• _DATA FOR PROCESSING_
— START —

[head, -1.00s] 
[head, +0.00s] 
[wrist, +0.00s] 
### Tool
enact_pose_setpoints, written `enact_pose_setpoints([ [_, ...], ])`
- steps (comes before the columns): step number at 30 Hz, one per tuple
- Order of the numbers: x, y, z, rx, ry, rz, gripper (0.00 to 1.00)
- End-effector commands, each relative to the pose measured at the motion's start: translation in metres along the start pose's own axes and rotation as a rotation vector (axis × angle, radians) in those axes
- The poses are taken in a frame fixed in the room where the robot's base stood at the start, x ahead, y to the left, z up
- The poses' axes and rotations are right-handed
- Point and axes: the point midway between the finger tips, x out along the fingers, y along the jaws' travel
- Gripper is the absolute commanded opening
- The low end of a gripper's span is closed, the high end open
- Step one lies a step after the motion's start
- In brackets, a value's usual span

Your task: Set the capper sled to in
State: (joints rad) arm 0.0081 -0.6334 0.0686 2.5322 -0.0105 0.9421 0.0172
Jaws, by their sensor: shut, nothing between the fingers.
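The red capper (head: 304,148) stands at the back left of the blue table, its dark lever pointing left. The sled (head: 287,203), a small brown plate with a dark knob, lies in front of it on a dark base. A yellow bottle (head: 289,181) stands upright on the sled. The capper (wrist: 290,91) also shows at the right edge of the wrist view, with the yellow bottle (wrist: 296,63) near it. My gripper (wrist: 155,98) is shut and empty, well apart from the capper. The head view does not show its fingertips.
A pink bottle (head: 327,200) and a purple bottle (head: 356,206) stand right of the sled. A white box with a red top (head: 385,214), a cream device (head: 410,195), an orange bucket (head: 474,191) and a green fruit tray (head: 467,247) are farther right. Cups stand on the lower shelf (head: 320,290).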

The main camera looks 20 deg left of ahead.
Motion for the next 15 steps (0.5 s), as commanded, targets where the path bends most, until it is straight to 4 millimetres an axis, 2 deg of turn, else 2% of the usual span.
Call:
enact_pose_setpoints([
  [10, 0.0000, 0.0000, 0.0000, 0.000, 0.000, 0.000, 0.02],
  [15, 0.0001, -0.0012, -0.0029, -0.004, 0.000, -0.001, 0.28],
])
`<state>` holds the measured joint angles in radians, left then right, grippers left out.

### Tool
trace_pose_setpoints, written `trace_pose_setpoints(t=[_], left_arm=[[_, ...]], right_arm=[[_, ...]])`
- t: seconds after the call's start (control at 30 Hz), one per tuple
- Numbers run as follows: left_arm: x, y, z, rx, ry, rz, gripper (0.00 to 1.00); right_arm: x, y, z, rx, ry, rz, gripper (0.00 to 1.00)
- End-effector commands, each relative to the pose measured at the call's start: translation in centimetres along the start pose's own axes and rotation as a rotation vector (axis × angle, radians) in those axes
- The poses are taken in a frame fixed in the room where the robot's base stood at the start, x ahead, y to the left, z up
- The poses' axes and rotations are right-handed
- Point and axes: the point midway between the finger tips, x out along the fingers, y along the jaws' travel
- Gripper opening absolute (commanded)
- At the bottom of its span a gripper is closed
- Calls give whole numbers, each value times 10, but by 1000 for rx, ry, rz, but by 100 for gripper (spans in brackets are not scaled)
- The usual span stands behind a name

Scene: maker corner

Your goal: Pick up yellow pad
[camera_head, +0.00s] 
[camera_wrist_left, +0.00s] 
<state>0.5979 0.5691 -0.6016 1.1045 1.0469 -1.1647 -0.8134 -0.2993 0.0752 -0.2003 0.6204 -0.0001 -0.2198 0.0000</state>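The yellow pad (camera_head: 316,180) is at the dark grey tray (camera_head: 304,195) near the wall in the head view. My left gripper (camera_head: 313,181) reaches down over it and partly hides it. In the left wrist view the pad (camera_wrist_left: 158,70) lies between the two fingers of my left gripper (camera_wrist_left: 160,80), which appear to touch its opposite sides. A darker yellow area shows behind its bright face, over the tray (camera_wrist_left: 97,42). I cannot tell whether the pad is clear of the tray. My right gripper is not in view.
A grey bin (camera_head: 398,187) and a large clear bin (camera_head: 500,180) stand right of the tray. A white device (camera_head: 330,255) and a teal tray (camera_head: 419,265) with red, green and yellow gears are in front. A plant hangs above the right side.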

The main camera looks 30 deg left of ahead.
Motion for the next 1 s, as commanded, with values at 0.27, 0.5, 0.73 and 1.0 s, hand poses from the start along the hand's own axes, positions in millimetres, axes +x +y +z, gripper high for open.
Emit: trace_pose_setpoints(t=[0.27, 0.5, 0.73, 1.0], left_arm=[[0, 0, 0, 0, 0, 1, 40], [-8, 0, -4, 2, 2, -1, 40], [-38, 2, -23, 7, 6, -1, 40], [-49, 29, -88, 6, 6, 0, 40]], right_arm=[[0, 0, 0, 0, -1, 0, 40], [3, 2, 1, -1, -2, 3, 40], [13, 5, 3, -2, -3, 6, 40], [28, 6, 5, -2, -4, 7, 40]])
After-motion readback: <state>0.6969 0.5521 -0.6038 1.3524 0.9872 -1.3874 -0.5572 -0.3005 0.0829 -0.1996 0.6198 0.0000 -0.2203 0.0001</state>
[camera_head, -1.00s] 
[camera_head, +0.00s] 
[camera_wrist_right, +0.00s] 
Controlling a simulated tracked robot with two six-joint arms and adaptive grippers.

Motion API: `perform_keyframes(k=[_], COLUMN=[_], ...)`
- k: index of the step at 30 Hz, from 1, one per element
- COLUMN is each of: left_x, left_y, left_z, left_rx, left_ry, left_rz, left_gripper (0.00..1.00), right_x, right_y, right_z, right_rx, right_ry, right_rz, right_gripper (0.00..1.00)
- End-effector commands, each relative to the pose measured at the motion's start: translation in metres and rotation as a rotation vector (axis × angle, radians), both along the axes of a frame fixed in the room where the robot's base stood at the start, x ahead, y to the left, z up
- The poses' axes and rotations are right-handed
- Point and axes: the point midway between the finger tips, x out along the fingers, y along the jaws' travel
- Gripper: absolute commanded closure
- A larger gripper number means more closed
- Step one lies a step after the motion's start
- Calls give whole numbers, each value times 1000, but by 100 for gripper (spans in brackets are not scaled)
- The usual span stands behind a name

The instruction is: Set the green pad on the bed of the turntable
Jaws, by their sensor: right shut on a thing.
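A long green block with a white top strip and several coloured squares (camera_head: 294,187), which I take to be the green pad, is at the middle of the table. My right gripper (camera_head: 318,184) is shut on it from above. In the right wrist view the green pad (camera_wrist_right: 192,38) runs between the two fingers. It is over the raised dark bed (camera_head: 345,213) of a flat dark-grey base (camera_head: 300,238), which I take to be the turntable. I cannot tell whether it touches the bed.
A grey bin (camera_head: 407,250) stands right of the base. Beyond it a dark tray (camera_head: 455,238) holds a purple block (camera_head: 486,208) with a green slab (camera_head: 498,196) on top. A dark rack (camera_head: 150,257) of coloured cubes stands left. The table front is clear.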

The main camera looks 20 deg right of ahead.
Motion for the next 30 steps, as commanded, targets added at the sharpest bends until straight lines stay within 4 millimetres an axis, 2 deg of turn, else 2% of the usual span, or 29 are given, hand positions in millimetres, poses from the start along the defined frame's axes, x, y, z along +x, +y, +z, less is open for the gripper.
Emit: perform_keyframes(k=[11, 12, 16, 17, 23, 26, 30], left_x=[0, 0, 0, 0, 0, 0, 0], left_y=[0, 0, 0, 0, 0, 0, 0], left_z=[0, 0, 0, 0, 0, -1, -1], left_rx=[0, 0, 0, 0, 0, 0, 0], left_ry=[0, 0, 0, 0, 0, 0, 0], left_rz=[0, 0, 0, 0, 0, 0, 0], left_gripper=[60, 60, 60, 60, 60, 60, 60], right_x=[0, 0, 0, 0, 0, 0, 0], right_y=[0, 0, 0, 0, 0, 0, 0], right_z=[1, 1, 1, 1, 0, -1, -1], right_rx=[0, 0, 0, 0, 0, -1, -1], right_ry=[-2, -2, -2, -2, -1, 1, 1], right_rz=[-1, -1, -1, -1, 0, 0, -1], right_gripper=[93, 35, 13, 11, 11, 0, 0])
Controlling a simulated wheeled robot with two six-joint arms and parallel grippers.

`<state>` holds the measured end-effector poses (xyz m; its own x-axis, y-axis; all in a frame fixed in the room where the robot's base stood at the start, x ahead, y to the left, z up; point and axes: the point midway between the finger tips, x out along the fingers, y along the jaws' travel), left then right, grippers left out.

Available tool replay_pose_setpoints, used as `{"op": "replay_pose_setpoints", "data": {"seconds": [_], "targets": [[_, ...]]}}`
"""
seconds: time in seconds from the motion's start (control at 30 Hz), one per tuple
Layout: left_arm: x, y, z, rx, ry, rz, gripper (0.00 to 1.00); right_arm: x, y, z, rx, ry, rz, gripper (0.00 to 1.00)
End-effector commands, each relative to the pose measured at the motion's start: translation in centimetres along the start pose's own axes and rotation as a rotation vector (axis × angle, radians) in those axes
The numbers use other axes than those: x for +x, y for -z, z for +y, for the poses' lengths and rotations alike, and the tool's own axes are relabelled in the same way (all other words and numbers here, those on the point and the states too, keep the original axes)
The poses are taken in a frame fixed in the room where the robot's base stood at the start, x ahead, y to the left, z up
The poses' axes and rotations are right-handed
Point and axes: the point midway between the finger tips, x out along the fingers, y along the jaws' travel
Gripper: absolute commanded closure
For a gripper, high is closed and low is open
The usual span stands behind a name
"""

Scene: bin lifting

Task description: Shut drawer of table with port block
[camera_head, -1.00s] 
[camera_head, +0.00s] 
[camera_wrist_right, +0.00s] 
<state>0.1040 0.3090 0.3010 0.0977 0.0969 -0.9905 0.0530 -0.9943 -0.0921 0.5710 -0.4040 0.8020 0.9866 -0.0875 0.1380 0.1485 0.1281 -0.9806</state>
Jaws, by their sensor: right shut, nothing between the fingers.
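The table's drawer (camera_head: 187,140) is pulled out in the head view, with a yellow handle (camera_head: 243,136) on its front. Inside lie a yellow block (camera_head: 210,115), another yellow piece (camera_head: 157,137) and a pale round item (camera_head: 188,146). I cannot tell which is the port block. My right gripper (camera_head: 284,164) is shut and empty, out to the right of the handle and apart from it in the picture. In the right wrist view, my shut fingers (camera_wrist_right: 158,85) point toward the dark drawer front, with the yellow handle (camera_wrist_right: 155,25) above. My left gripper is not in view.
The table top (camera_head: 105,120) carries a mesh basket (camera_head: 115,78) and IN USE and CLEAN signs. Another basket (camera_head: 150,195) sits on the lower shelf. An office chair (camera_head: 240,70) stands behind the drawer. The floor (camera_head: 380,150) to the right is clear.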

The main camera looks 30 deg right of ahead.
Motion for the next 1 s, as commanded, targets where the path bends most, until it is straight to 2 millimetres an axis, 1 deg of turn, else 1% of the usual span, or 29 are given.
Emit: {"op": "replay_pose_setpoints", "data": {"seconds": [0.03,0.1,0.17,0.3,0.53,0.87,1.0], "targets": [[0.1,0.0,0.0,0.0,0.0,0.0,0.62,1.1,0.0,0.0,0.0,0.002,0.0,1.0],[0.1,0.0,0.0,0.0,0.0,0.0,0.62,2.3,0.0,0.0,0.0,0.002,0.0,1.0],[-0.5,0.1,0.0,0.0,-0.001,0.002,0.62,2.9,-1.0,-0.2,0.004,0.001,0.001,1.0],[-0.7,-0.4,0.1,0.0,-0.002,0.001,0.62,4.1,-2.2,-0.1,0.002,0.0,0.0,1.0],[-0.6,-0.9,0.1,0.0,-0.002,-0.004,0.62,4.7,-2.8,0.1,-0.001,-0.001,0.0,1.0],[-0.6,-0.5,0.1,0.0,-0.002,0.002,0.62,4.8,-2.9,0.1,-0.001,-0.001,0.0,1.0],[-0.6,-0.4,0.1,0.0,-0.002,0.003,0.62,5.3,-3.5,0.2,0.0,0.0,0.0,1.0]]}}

— END —

• _PROMPT_
Spot every line that holds "high" and copy it.

• _CORRECT RESPONSE_
- The low end of a gripper's span is closed, the high end open
Motion for the next 1 s, as commanded, with values at 0.27, 0.5, 0.73 and 1.0 s, hand poses from the start along the hand's own axes, positions in millimetres, axes +x +y +z, gripper high for open.
For a gripper, high is closed and low is open

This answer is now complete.